Farida Batool, Tazeen Qayyum, and Adeela Suleman @ Aicon Gallery New York
En ce jour anniversaire de l'attentat contre Benazir Buttho et en hommage,
Farida Batool - Nai Reesan Shehr Lahore Diyan (2006) Lenticular print, 34 x 48 in. Edition 5/7.
NEW YORK.- Aicon Gallery New York presents three female Pakistani artists, Farida Batool, Tazeen Qayyum, and Adeela Suleman, in its recently relocated space on 35 Great Jones Street. During a time of great political upheaval for the country, the three women’s artistic practices speak to the role of women, the tumultuous recent history, and the contemporary view of the nation and its inhabitants in the eyes of the West.
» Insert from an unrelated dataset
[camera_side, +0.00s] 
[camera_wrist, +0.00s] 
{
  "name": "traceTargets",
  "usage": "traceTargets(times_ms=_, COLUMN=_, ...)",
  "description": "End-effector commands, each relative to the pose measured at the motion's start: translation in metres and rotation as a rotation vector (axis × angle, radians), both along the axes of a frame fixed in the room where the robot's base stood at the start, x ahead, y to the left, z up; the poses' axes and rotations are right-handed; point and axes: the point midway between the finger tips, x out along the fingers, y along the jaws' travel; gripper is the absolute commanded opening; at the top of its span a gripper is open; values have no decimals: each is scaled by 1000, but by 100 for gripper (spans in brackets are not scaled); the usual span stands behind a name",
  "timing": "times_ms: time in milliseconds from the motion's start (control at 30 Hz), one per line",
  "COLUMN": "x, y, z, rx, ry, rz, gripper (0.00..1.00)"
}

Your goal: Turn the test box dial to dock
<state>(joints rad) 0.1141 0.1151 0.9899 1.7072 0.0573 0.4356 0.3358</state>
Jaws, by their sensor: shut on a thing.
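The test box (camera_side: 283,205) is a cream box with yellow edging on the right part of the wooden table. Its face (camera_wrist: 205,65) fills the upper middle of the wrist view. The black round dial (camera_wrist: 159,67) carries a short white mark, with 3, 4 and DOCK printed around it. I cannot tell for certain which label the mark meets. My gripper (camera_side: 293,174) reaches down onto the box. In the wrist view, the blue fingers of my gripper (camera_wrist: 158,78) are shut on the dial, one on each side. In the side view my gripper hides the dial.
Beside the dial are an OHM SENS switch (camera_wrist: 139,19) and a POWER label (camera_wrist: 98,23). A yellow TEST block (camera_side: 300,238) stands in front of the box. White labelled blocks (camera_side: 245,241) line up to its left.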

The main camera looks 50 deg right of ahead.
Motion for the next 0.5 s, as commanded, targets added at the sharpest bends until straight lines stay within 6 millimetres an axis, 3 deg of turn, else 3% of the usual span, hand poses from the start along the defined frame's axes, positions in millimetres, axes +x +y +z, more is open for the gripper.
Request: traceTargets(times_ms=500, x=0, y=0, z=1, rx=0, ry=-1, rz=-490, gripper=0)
Farida Batool has created a series of lenticular prints to encapsulate a series of brief narratives. Batool prefers the medium to that of video, as the lenticular print allows the viewer to meditate upon a frozen series of moments within a single event, stop at any moment, and review again instantly. Her print Nai Reesan Shehr Lahore Diyan (There is no Match of the City Lahore) reflects upon a series of arsons committed by a mob of religious extremists in response to the 2005 Jylllands-Posten Muhammad cartoon controversy. Through the animation, Batool weighs the evils of both Eastern and Western extremism and finds the greater evil is difficult to identify.
Batool received her MA in Art History and Theory (Research) from the College of Fine Arts at the University of New South Wales, Australia, in 2003. She lives and works in Lahore, Pakistan. Tazeen Qayyum, in Do not Inhale and Test on a Small Area Before Use, has employed the methods of an entomologist to display paint insects with a traditional miniature technique. Qayyum then pins labels around the paintings with facts and myths regarding the hated household pests, pesticide warnings, and facts relating to war, to draw a parallel between the practices of archiving and the language of political propaganda. She received a Bachelor of Fine Arts Degree from the National College of Arts, Lahore, Pakistan, with an emphasis in Indian Miniature Painting in 1996. She lives and works between Lahore, Pakistan and Toronto, Canada.
Adeela Suleman assembles found household hardware into forms that range in resemblance from strange microorganisms to internal organs and sections of the human body. Crafted from items such as drain covers, nails, showerheads, and fasteners, the finished artworks have a surprisingly delicate quality despite their stainless steel construction. While the domestic origins of her materials may provoke the viewer to label her work as feminist in its intent, Suleman prefers instead to view her works as sketches in three-dimensional form realized through the potential of combining these disparate elements. Suleman received a Masters of Arts in International Relations from the University of Karachi in 1999, and continues to live and work in Karachi, Pakistan.